Monday, December 19, 2016

Truth key priority for families of Northern violence – priests

A truth recovery process should be established to deal with ongoing issues concerning Northern Ireland’s past, a prominent Northern priest has said. 

“The British government and the Dublin government have a responsibility to pursue the agreement they made and set up a truth recovery process as far as that is humanly possible at this late stage,” Fr Joe McVeigh told The Irish Catholic. 

Arguing that this might help some families, he conceded that “there would be some families who would not be satisfied with that – there are some families who want justice, who want people put in prison”. 

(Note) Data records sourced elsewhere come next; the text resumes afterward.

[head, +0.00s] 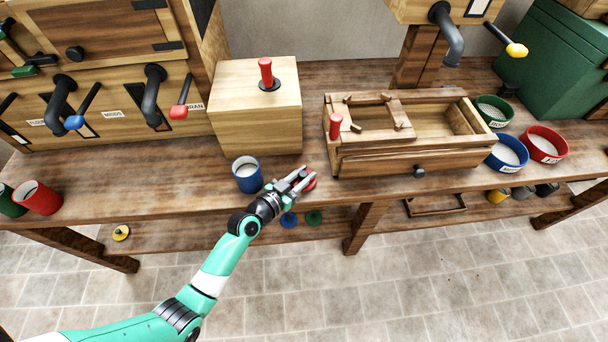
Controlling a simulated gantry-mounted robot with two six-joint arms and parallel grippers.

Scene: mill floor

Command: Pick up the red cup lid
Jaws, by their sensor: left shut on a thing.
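The red cup lid (310,183) is at the front edge of the wooden bench, partly hidden by my left gripper (302,180). My left gripper's fingers are shut on it; I cannot tell whether the lid is clear of the bench top. My right gripper is not in view.
A blue cup (247,175) stands just left of my gripper. A wooden box with a red handle (256,110) is behind. A wooden drawer unit (410,150) and several bowls stand right. Blue (289,219) and green (314,217) lids lie on the lower shelf.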

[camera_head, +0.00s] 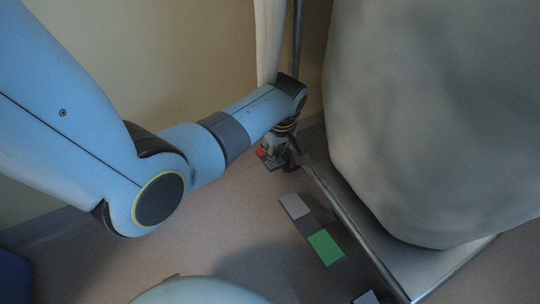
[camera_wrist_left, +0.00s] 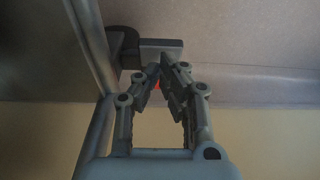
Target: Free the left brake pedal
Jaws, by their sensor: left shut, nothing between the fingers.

The Clogher priest’s comments came after the Police Service of Northern Ireland confirmed that the team investigating the events of Bloody Sunday in Derry in 1972 had forwarded a report to the Public Prosecution Service for its consideration. 

“I believe they should follow the South African model and find somebody like Archbishop Tutu to spearhead the thing and invite all the people involved to come forward with their stories, with their evidence being free from prosecution,” Fr McVeigh added.

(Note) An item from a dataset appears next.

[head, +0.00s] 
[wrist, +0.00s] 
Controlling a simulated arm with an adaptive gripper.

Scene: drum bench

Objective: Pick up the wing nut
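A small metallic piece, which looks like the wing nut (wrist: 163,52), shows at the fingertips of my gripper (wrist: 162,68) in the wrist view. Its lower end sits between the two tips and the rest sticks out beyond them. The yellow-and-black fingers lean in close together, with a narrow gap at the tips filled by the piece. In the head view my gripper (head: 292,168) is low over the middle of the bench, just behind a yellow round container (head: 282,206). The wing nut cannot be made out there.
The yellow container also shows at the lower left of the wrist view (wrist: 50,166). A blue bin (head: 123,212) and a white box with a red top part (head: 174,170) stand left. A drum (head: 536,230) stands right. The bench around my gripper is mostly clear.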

Another campaigning priest, retired Fr Desmond Wilson, told this newspaper that truth remains the priority for relatives of victims of British military violence. 

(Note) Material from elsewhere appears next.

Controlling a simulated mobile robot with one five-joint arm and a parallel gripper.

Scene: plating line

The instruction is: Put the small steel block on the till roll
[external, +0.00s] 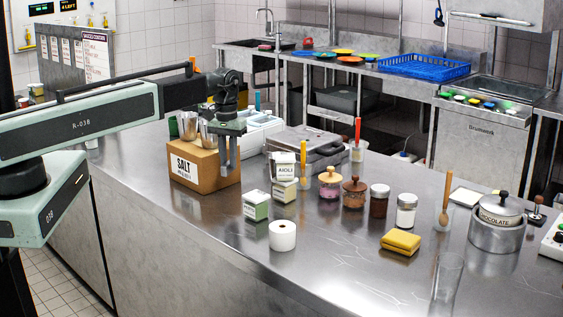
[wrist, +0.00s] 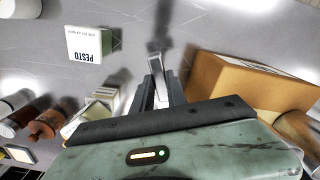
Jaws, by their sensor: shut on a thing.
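The till roll (external: 282,242) is a short white cylinder standing upright on the steel worktop, in front of the small labelled boxes. A white round shape at the top left corner of the wrist view (wrist: 20,8) looks like the same roll. My gripper (external: 229,168) points down beside the salt box, to the left of and behind the till roll. In the wrist view my gripper (wrist: 160,92) is shut on the small steel block (wrist: 156,66), a slim pale metal piece between the fingers. In the external view the block cannot be told clearly from the fingers.
The cardboard salt box (external: 205,165) with metal cups on it stands close beside my gripper. A pesto box (external: 256,205) stands between my gripper and the roll. The worktop's front left is clear.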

“What the families are looking for in the first place is not prosecutions but the truth,” he said, continuing, “they want to know the truth. You’ll always have a difference of opinion about whether prosecutions should follow once you know the truth, but that’s secondary.”

Noting how families of those killed in Derry, Ballymurphy, Spring Hill and elsewhere have struggled for years to discover the truth, Fr Wilson criticised “the failure of the public authorities to facilitate them, even though promises were made”, citing how documents are often produced belatedly, if at all, and often heavily redacted.

Fr Wilson also took issue with efforts in England to prevent soldiers from being prosecuted. 

“It’s a very strong and I think very offensive campaign,” he said, describing as “most unhelpful” Northern Secretary’s James Brokenshire’s claim that current investigative efforts are excessively focused on State violence.